Lembram, os protagonistas dessa pantomima, aquele assessor técnico cubano que, instruído por Fidel Castro a investigar o destino de umas máquinas caríssimas importadas logo no começo da revolução, tendo-as encontrado paradas e em péssimo estado, foi severamente repreendido pelo chefe por haver registrado em relatório esse fato deplorável, e ainda teve de ouvir esta advertência solene: “Você tem de aprender a optar entre a realidade e a revolução.”

Tal é o estado de deformação a que se expõem, de fato, as almas que se comprometeram com os valores de um movimento que, nas palavras de Karl Radek — o mais próximo assessor de Stálin, morto pelo chefe quando se tornou inconveniente –, exigia de seus militantes a impossível ginástica mental de “mentir em prol da verdade”.

Foi “mentindo em prol da verdade” que milhares de intelectuais esquerdistas, com a maior pose de dignidade, esconderam durante décadas a existência dos campos de concentração soviéticos, tornando-se cúmplices morais do assassinato de milhões de inocentes – um genocídio que ultrapassou de longe as dimensões do holocausto nazista.

Que com tanta facilidade as expressões de indignação moralística subam à face de indivíduos tão inclinados ao oportunismo amoral, eis um fenômeno psíquico que também não é difícil de explicar: quanto mais a moral é desmantelada e inutilizada como instrumento de guiamento da própria conduta, tanto mais afiada e mortífera se torna como arma de ataque na luta política.

O verdadeiro senso moral, diante do fato que o escandaliza, não se multiplica em exibicionismos histéricos, não se autoglorifica em poses de santidade afetada: recolhe-se, medita, busca as causas e o fundo psicológico do mal, para tentar remediá-lo.
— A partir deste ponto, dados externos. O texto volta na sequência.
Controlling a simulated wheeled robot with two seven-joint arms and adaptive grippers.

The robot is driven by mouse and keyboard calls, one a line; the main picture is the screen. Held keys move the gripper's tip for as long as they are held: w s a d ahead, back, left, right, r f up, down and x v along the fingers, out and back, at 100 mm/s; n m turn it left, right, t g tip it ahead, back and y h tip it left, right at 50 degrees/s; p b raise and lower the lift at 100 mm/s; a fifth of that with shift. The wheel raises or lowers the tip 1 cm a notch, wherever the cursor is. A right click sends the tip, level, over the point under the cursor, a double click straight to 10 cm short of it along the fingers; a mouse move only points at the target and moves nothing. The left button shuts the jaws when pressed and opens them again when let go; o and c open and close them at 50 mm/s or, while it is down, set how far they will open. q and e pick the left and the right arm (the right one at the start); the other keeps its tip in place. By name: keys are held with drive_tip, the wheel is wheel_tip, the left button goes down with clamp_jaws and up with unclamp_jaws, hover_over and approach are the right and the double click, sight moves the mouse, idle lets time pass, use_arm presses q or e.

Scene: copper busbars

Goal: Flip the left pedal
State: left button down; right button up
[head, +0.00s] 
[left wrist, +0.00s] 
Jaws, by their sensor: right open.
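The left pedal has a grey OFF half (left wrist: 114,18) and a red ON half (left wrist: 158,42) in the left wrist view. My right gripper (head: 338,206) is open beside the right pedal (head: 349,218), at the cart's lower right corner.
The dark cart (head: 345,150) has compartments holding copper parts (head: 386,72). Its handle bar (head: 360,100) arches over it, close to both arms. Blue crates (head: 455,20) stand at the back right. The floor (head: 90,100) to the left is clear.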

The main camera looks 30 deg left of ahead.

E, antes de exibir o pecador à execração pública, tenta alertá-lo para a gravidade do seu pecado. É com este espírito, pois, que alerto os jornalistas gaúchos de esquerda: ser de esquerda ou de direita é uma simples opção política, sem maior significação moral em si mesma. Se a adesão a um partido político chega tão fundo que se substitui às exigências morais propriamente ditas, sob a desculpa de que o partido encarna e absorve em si toda moralidade, então a famosa “ética na política”, de que vocês tanto se gabam, já não é senão politização da ética, prostituição da consciência moral a serviço de uma ambição de poder.